> _TO BE DONE_: Output nothing but the lines from the line with "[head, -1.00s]" through the end of the listing below, both ends included.

>> start

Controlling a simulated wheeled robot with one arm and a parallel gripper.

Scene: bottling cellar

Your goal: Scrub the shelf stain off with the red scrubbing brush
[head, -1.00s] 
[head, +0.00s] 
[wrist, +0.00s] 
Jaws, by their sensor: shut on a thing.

>> end

> _EXERCISE OUTPUT_:
[head, -1.00s] 
[head, +0.00s] 
[wrist, +0.00s] 
Jaws, by their sensor: shut on a thing.

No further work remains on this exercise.